LT: Beginning in 2015, the workforce has started decreasing by 180,000 people annually from its peak. Labor shortages are already making themselves felt. In terms of the government recruiting people and talent, what are the possible directions and challenges?

Lin: After Taiwan’s population reaches its forecast peak in 2024, it will quickly decrease starting in 2025. If you discuss talent recruitment, it is impossible not to discuss immigration policy. Domestic industries have been relying on more than 600,000 foreign migrant workers.

Meanwhile, our immigration policy allows less than 20,000 or 30,000 people per year to immigrate through marriage or as dependents, and the restrictions on labor immigration are relatively strict.

However, if the nation needs forward-looking talent i, it should not only let technical workers come over to work, but also let them stay and even let their children live in Taiwan.

For example, Taiwan’s long-term care relies heavily on 240,000 foreign caregivers. They are allowed to work in Taiwan for a maximum of 14 years and many of them are highly experienced and skilled. Taiwan should welcome these people to stay and continue to provide services, or even to open long-term care facilities by themselves.

The Executive Yuan will soon discuss planned labor immigration and it plans to begin recruiting from countries targeted by the New Southbound Policy.

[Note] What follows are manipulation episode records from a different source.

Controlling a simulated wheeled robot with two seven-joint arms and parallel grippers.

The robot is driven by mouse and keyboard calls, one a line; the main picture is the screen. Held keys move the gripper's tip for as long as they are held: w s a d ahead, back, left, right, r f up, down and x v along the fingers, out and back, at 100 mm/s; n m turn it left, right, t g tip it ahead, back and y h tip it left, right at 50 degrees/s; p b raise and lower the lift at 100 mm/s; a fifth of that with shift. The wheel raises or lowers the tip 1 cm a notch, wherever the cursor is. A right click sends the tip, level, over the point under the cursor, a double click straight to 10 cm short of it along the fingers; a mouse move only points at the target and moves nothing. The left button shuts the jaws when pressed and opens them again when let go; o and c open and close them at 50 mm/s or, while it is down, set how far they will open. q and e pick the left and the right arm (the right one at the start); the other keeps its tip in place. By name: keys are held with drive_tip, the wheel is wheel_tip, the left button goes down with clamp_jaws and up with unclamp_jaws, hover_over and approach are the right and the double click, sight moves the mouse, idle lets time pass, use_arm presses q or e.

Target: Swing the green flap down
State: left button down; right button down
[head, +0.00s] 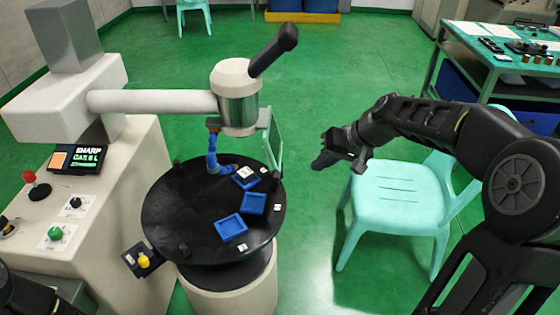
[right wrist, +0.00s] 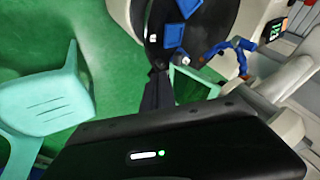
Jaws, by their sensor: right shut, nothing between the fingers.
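The green flap (head: 275,142) is a thin green-framed panel beside the right side of the machine's spindle head (head: 238,97). It looks steep and nearly edge-on in the head view, above the far right rim of the round black table. In the right wrist view its green frame (right wrist: 172,84) shows just beyond my fingers. My right gripper (head: 318,163) is shut and empty, to the right of the flap; a gap shows between them in the head view. In the right wrist view the shut fingers (right wrist: 157,80) overlap the flap's edge; I cannot tell contact there. My left gripper is out of view.
The round black table (head: 165,215) carries blue trays (head: 230,228) and a blue jointed hose (head: 212,155). A turquoise chair (head: 400,195) stands below my right forearm. A control console (head: 125,190) is at the left. Green floor is open behind the flap.

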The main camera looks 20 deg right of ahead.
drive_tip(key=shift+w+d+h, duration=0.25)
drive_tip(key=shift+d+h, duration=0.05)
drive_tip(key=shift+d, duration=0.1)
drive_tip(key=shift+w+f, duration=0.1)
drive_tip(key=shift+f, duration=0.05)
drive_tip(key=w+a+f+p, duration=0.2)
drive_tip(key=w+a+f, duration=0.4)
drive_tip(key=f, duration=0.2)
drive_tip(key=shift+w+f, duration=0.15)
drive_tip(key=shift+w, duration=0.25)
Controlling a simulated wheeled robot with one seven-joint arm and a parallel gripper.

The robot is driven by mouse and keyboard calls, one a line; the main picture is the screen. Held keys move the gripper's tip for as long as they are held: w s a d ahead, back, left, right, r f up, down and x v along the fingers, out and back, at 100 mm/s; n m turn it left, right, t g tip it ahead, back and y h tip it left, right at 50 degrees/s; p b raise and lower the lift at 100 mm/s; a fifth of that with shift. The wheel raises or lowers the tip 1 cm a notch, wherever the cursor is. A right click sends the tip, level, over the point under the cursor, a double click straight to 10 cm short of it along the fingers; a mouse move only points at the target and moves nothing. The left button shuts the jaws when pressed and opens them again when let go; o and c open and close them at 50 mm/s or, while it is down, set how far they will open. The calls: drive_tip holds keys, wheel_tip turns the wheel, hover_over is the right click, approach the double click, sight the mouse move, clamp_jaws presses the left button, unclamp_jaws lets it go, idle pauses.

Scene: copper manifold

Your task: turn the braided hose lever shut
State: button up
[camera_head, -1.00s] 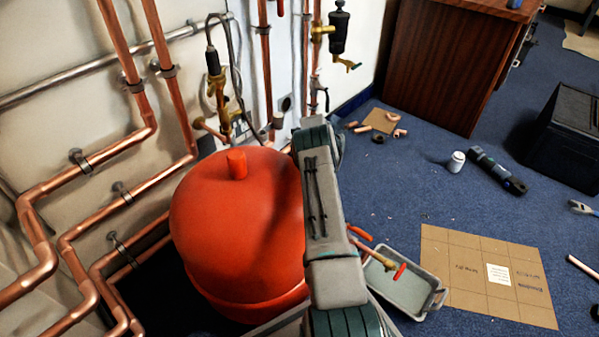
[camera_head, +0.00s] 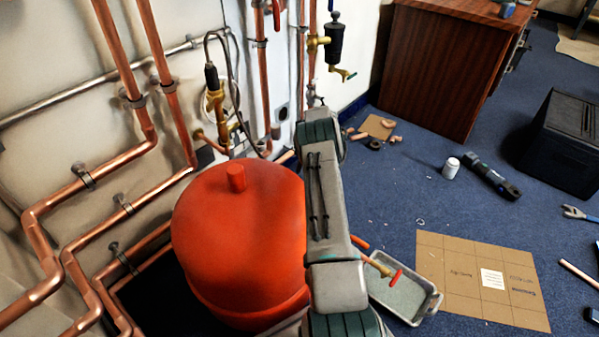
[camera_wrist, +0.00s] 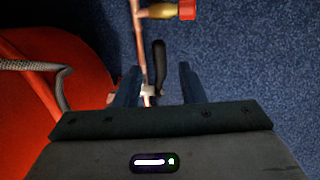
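In the wrist view my gripper (camera_wrist: 159,82) is open, its two dark fingers apart. A black lever (camera_wrist: 158,62) shows between the fingers, beside a thin copper pipe (camera_wrist: 140,45) with a small pale fitting (camera_wrist: 147,89). I cannot tell how far beyond the fingertips the lever lies; neither finger visibly touches it. A grey braided hose (camera_wrist: 35,66) curves in from the left, outside the left finger; its connection to the lever is not visible. A brass valve with a red end (camera_wrist: 187,10) is at the top. My arm hides the gripper in the head view.
A large red tank (camera_head: 235,220) stands left of my arm and close to it. Copper pipes (camera_head: 105,175) line the wall. A red-handled valve (camera_head: 383,270) projects right of my arm, above a grey tray (camera_head: 432,305). Cardboard (camera_head: 460,305) lies on the blue carpet.

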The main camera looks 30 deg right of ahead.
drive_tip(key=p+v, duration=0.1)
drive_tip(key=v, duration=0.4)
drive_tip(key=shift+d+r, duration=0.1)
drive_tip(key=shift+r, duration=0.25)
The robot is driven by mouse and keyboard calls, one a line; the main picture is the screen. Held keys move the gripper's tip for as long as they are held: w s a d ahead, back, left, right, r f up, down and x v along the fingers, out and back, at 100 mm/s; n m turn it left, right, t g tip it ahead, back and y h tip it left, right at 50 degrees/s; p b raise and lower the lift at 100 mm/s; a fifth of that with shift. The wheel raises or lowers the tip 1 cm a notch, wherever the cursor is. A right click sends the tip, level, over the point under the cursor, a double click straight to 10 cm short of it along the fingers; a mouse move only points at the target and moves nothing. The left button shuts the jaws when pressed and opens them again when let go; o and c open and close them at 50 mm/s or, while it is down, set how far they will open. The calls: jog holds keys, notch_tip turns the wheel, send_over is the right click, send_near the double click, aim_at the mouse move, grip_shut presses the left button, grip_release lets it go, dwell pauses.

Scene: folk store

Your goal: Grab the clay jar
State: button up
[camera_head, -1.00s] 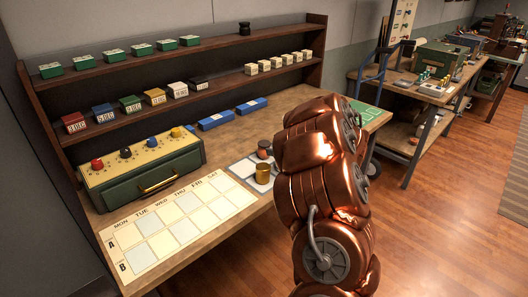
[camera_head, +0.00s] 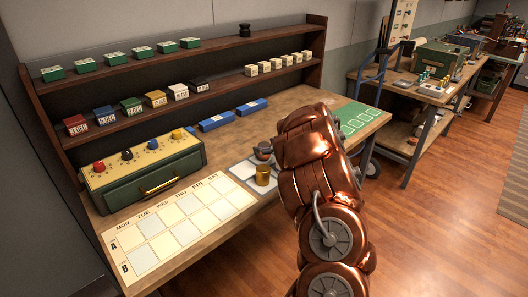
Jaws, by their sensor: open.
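A small reddish-brown jar (camera_head: 263,154), which looks like the clay jar, stands at the back of a pale marked mat (camera_head: 243,171) on the workbench. My copper arm reaches over the bench from the right. My gripper (camera_head: 272,148) is open at the arm's far end, close by the jar's right side and top. Most of the gripper is hidden by the arm, and I cannot tell whether it touches the jar.
A brass cup (camera_head: 263,176) stands just in front of the jar. A green box with knobs (camera_head: 150,175) and a weekday chart (camera_head: 175,232) are to the left. Blue boxes (camera_head: 216,122) lie behind. Shelves (camera_head: 190,98) rise at the back.

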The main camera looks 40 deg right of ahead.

Agriculture, fishing and the long-term care are experiencing severe labor shortages and might consider recruiting foreign students from high schools, vocational schools and technical colleges.

Such industries could also recruit foreign students to attend nursing, agricultural and marine schools in Taiwan, allowing them to learn and obtain skills, improve their language abilities and adapt to local life.

After they graduate, they could be given work visas and if they do not violate the law within six years or another legally mandated period and their skills meet industrial needs, they should be given the option to immigrate or stay permanently.